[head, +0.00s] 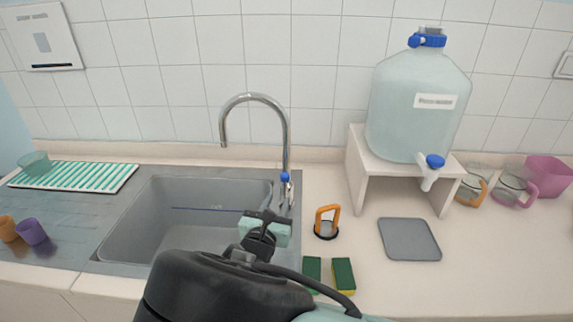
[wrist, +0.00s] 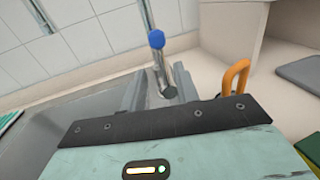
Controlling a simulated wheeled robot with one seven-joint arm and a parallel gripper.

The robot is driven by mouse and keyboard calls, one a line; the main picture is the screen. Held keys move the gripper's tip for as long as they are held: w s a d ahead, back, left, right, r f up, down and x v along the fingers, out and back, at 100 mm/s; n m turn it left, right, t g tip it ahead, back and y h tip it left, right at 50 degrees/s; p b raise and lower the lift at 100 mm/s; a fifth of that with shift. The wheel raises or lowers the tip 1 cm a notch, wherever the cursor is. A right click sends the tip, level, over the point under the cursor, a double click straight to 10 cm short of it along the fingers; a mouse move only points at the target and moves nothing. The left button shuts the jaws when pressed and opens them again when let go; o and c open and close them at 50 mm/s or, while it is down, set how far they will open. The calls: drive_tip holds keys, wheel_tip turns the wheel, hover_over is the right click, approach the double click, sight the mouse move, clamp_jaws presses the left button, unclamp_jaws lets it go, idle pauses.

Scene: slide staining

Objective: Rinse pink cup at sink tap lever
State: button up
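The tap lever has a blue knob (head: 285,177) and stands at the foot of the curved metal tap (head: 253,98), behind the sink (head: 170,232). My gripper (head: 283,193) is at the lever. In the wrist view my gripper (wrist: 160,88) has its two grey fingers apart, with the metal lever (wrist: 158,48) showing between or just beyond them; I cannot tell if they touch it. A pink tub-shaped cup (head: 550,176) stands at the far right of the counter, beside a glass mug with a pink handle (head: 512,187). The sink floor is partly hidden by my arm.
An orange-handled tool (head: 327,220) stands right of the tap, also in the wrist view (wrist: 236,76). Sponges (head: 343,275) lie in front. A water jug (head: 415,105) sits on a white stand (head: 357,170). Orange and purple cups (head: 31,231) stand left of the sink.

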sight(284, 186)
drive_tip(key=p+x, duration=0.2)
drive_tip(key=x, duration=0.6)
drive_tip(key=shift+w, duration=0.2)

--------------------------------------------------

Are you able to set down all the lines above exactly, without any pictures?

Finished task =
[head, +0.00s] 
[wrist, +0.00s] 
Controlling a simulated wheeled robot with one seven-joint arm and a parallel gripper.

The robot is driven by mouse and keyboard calls, one a line; the main picture is the screen. Held keys move the gripper's tip for as long as they are held: w s a d ahead, back, left, right, r f up, down and x v along the fingers, out and back, at 100 mm/s; n m turn it left, right, t g tip it ahead, back and y h tip it left, right at 50 degrees/s; p b raise and lower the lift at 100 mm/s; a fifth of that with shift. The wheel raises or lowers the tip 1 cm a notch, wherever the cursor is. A right click sends the tip, level, over the point under the cursor, a double click straight to 10 cm short of it along the fingers; a mouse move only points at the target and moves nothing. The left button shuts the jaws when pressed and opens them again when let go; o and c open and close them at 50 mm/s or, while it is down, set how far they will open. The calls: drive_tip holds keys, wheel_tip turns the wheel, hover_over is the right click, approach the double click, sight the mouse move, clamp_jaws presses the left button, unclamp_jaws lets it go, idle pauses.

Scene: slide staining

Objective: Rinse pink cup at sink tap lever
State: button up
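The tap lever has a blue knob (head: 285,177) and stands at the foot of the curved metal tap (head: 253,98), behind the sink (head: 170,232). My gripper (head: 283,193) is at the lever. In the wrist view my gripper (wrist: 160,88) has its two grey fingers apart, with the metal lever (wrist: 158,48) showing between or just beyond them; I cannot tell if they touch it. A pink tub-shaped cup (head: 550,176) stands at the far right of the counter, beside a glass mug with a pink handle (head: 512,187). The sink floor is partly hidden by my arm.
An orange-handled tool (head: 327,220) stands right of the tap, also in the wrist view (wrist: 236,76). Sponges (head: 343,275) lie in front. A water jug (head: 415,105) sits on a white stand (head: 357,170). Orange and purple cups (head: 31,231) stand left of the sink.

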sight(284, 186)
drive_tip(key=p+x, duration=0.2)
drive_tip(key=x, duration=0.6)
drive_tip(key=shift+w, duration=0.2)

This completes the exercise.